Cinque i vani tentativi di chiudere il cerchio delle indagini da parte del PM Capizzi, nonostante la richiesta della difesa di aprire un altro filone d'indagine favorevole all'imputato e che individuava nel camionista tedesco un possibile sospetto. Proprio perché sarebbe compito del PM, con i suoi potenti mezzi investigativi, fare indagini a 360gradi, quindi anche a favore dell'imputato.

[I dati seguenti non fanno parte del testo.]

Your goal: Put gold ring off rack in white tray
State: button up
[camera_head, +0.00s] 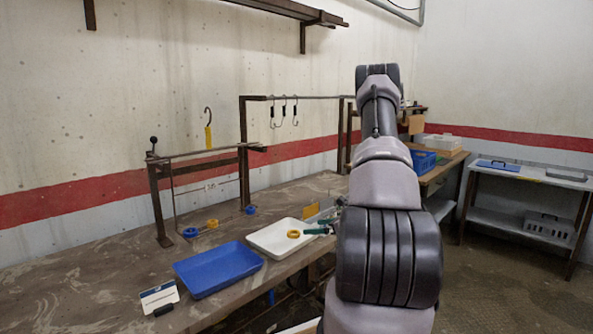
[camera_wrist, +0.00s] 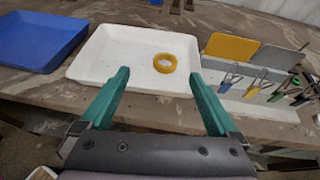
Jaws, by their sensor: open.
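A gold ring (camera_wrist: 165,63) lies flat in the white tray (camera_wrist: 95,60), towards its right side. The head view also shows this ring (camera_head: 293,234) in the white tray (camera_head: 268,240). My gripper (camera_wrist: 160,78) is open and empty, with green fingers spread apart at the tray's near side. In the head view its green fingertips (camera_head: 318,231) show at the tray's right edge, and my arm hides the rest. Another yellow ring (camera_head: 212,223) is under the rack (camera_head: 205,152), between blue rings (camera_head: 190,232) and (camera_head: 250,210).
A blue tray (camera_head: 218,270) stands left of the white one. A white card (camera_head: 159,297) lies at the table's front left. Right of the white tray is a holder with yellow and grey plates (camera_wrist: 233,48) and several clips. Hooks (camera_head: 284,112) hang from a rail behind.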

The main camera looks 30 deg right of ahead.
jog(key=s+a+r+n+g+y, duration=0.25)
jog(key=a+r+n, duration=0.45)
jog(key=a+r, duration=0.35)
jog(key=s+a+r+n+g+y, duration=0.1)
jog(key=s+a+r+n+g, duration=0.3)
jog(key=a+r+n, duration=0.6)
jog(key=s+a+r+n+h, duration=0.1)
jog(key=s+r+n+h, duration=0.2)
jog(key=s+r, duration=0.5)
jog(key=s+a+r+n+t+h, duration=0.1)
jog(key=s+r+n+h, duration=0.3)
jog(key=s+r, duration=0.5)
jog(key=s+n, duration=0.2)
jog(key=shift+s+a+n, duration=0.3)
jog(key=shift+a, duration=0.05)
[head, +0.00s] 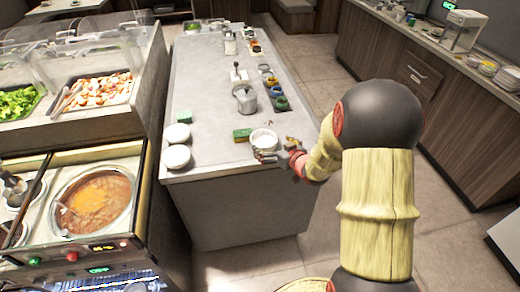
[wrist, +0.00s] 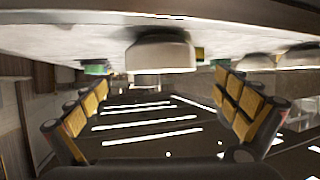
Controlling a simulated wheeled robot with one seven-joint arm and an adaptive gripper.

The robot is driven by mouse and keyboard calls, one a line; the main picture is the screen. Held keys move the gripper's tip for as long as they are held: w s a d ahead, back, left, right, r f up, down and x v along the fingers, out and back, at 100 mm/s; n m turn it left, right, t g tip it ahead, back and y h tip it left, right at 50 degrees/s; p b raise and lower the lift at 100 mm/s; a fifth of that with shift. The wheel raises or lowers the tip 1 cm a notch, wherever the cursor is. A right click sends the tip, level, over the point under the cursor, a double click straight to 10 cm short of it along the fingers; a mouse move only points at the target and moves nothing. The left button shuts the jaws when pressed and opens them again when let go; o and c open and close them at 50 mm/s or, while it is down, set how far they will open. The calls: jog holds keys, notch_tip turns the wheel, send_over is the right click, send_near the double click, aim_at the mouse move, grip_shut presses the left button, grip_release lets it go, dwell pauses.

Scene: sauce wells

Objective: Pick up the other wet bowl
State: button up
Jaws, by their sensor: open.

Un procuratore che scopra qualcosa in favore della persona indagata non dovrebbe fare finta di niente, grida il romanzo, come invece accade quando la PM Capizzi decide di non prendere in carico altre line investigative, mancando di fare le adeguate ricerche su quel camionista che era stato visto parlare con una ragazza che poteva corrispondere alla descrizione di Johanna Pichler.

Perfino di fronte alla richiesta degli ispettori tedeschi di ottenere dalla Procura il fascicolo dell'indagine, questa risponde che non se ne ravvisa la necessità, visto che il colpevole dell'omicidio Pichler è già stato assicurato alla giustizia. Insomma, se i colleghi germanici avevano sospettato che quel camionista tedesco già detenuto per reati simili potesse essere l'autore materiale del delitto Pichler, la procura bolzanina semplicemente decise che per loro le indagini erano terminate. Ma un imputato non può essere condannato se non al di là di ogni ragionevole dubbio, si ripete continuamente l'avvocato De Vitis che in qualche modo sperimenterà sulla sua pelle lo sbilanciamento tra il bazooka investigativo messo in campo dalla Procura per sostenere la sua tesi e le magre possibilità di difesa di un legale alle prime armi. Se si legge questo romanzo consapevoli del fatto che il narrato rappresenta una perfetta ricostruzione della vicenda di cronaca,è impossibile non rimanerne angosciati, perché quel Martin Scherer potrebbe essere noi, oggi o domani.

Alla fine, come nella vicenda reale di cronaca, la sentenza decreterà l'estraneità totale dai fatti per Scherer,

anche se nessun imputato esce del tutto innocente da un'aula di tribunale. Perché anche la sentenza di assoluzione più totale prevede una condanna: il tempo passato nella sua attesa. In questo caso, 1041 giorni e 1041 notti!